Laut Berliner Verwaltungsgericht wird im Juli zudem über eine Klage des attackierten Lahav S. gegen die Freie Universität Berlin verhandeln. Erreichen will der Student eine Feststellung des Gerichts, dass die FU gegen ihre Pflichten aus dem Berliner Hochschulgesetz verstößt. Das Gesetz verpflichtet Berlins Hochschulen, „Diskriminierungen insbesondere wegen des Geschlechts, der ethnischen Herkunft, einer rassistischen oder antisemitischen Zuschreibung“ zu beseitigen.
Aus Sicht von Lahav S. hat die Hochschule die antisemitische Stimmung, die auch zu dem Angriff gegen ihn geführt hat, viel zu lange toleriert.

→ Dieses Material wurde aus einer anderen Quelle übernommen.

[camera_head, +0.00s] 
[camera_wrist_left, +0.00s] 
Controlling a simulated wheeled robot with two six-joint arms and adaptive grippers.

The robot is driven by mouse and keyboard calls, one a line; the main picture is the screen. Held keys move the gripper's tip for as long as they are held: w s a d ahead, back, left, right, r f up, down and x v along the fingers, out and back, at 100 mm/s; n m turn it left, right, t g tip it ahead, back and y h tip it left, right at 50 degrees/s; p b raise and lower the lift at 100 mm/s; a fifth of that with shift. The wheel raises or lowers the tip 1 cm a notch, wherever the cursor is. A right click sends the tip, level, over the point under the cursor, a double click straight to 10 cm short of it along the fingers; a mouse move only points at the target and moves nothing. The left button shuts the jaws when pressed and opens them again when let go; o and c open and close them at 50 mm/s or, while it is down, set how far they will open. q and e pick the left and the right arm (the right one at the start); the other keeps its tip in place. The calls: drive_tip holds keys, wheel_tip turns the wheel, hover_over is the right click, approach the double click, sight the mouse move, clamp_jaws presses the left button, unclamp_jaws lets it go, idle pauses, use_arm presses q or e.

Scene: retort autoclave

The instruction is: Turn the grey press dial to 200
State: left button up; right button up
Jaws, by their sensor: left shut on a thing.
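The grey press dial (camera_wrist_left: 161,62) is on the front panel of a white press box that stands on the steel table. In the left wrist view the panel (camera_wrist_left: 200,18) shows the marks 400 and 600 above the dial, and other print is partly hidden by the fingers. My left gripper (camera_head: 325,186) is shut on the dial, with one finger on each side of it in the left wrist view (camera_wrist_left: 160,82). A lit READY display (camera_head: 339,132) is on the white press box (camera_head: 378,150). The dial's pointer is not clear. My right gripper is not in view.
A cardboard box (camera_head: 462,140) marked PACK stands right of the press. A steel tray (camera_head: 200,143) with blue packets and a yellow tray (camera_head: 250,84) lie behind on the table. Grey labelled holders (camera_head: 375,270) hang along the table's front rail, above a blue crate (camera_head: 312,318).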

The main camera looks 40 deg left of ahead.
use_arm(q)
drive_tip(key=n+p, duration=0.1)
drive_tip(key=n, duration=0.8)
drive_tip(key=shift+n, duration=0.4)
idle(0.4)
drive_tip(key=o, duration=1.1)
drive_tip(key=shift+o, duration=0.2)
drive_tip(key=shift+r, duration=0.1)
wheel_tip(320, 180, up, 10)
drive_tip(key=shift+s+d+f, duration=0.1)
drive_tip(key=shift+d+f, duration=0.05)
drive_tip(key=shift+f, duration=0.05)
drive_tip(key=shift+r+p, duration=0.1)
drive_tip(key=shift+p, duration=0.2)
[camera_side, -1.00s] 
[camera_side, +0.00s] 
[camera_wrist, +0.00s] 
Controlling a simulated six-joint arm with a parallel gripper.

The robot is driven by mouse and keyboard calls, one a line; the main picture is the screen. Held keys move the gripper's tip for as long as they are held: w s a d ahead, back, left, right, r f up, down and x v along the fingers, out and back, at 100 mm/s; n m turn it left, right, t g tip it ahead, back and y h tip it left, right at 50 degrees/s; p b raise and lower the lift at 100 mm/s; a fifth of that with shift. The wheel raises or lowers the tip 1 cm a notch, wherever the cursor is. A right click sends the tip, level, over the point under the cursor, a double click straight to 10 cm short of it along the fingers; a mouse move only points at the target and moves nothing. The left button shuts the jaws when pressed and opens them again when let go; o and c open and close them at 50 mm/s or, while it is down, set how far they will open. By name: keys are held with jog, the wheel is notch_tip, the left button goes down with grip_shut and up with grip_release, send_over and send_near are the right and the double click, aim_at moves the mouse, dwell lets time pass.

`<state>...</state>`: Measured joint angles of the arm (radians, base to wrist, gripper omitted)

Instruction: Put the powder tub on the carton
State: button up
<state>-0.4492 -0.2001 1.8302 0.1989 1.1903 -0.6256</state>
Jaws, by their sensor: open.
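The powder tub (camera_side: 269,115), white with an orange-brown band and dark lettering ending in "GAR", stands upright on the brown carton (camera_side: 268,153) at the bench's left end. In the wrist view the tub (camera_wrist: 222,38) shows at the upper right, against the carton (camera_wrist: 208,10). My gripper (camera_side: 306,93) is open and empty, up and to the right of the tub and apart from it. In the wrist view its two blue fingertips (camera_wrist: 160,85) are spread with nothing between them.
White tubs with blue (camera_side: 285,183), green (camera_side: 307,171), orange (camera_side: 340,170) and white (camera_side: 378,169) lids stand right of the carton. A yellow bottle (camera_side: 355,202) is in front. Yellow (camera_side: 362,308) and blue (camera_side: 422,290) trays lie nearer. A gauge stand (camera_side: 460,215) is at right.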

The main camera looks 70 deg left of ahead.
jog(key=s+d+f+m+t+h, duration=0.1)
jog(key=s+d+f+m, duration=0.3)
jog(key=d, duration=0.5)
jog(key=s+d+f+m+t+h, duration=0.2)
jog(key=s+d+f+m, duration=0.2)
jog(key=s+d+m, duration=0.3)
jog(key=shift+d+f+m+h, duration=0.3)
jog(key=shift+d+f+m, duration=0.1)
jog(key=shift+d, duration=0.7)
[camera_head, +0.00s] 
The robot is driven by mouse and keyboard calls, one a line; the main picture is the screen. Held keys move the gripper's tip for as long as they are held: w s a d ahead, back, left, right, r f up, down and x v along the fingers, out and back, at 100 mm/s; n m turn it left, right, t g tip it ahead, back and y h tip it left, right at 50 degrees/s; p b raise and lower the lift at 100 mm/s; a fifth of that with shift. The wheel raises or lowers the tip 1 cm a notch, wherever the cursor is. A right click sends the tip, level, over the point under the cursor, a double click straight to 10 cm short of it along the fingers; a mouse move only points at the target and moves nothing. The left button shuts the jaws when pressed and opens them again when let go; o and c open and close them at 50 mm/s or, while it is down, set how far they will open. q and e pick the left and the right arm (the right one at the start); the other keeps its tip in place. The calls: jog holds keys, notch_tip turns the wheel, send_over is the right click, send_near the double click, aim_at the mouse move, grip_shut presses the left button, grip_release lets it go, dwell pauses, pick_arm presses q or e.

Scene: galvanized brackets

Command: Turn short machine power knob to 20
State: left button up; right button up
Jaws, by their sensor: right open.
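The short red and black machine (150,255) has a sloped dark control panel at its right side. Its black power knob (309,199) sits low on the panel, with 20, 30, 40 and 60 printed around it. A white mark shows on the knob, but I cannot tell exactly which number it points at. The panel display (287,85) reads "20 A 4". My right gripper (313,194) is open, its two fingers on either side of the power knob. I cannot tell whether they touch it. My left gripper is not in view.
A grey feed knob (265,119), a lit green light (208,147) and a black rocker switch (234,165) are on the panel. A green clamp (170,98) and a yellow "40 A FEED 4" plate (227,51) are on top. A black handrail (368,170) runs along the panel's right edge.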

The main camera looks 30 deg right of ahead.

Er wirft der FU-Leitung überdies vor, fast gar nichts zum Schutz jüdischer Studenten zu tun: „Ihre Aussage ist, dass man nicht überall Sicherheitsleute hinstellen kann“, so der 32-Jährige. Der Bundesbeauftragte Klein bezeichnete inzwischen die Situation „insbesondere für jüdische Studierende und alle anderen, denen an einem störungsfreien Lernumfeld gelegen ist“ als nicht weiter hinnehmbar.
Viel zu lange zugeschaut
Klein hatte sich bereits im Januar, nach einer Besetzungsaktion anti-israelischer Aktivisten an der Alice-Salomon-Hochschule, für die Schaffung der Stelle eines übergeordneten Koordinators ausgesprochen, der die Arbeit der Antisemitismusbeauftragten an den einzelnen Berliner Hochschulen bündelt. Die Leitung der Hochschule hatte die Besetzungsaktion der Extremisten im Januar geduldet und keinen Grund gesehen, vom Hausrecht Gebrauch zu machen.
Von der zuständigen Senatsverwaltung heißt es derweil noch, dass die senatsinterne Abstimmung zur Einrichtung des Beauftragten noch nicht abgeschlossen sei. Es stellt sich die Frage, ob der Senat nicht viel mehr tun müsste, damit an den Berliner Hochschulen Forschung und Lehre nicht immer stärker unter dem Druck kleiner radikaler Gruppen leiden. Der Berliner Politikwissenschaftler Herfried Münkler und auch der Historiker Jörg Baberowski haben sich in den vergangenen Jahren immer wieder Diffamierungskampagnen ausgesetzt gesehen, die von linksextremistischen Studenten angezettelt worden waren.